▶ Exercise aim
Reproduce exactly the lines below, from the first through the one containing "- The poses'", and nothing more.

▶ Stored data

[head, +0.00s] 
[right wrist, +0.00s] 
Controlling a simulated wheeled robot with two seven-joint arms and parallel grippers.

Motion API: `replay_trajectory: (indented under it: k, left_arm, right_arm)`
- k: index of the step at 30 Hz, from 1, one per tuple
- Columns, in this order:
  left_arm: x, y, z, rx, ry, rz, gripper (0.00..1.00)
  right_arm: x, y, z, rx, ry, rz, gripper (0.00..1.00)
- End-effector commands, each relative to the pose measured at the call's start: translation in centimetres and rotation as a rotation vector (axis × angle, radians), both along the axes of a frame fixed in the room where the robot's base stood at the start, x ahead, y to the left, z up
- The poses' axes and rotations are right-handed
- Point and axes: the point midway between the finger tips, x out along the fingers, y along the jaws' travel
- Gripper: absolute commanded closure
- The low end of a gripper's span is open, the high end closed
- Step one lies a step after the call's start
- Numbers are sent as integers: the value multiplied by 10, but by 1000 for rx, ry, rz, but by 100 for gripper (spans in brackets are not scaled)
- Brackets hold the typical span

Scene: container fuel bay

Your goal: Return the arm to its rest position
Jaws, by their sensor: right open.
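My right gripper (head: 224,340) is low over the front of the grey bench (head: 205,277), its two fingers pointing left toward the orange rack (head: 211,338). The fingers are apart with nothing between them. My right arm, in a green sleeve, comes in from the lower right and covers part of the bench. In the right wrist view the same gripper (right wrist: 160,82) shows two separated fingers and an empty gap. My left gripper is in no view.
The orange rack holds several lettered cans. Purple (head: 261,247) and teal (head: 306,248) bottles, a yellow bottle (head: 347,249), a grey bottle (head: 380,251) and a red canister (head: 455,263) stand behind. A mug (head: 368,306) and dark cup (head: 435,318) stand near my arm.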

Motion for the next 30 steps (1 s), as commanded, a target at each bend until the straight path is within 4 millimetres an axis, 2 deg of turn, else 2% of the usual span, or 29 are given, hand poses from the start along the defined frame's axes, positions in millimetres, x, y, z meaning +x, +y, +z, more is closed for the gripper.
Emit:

▶ Completed task
[head, +0.00s] 
[right wrist, +0.00s] 
Controlling a simulated wheeled robot with two seven-joint arms and parallel grippers.

Motion API: `replay_trajectory: (indented under it: k, left_arm, right_arm)`
- k: index of the step at 30 Hz, from 1, one per tuple
- Columns, in this order:
  left_arm: x, y, z, rx, ry, rz, gripper (0.00..1.00)
  right_arm: x, y, z, rx, ry, rz, gripper (0.00..1.00)
- End-effector commands, each relative to the pose measured at the call's start: translation in centimetres and rotation as a rotation vector (axis × angle, radians), both along the axes of a frame fixed in the room where the robot's base stood at the start, x ahead, y to the left, z up
- The poses' axes and rotations are right-handed

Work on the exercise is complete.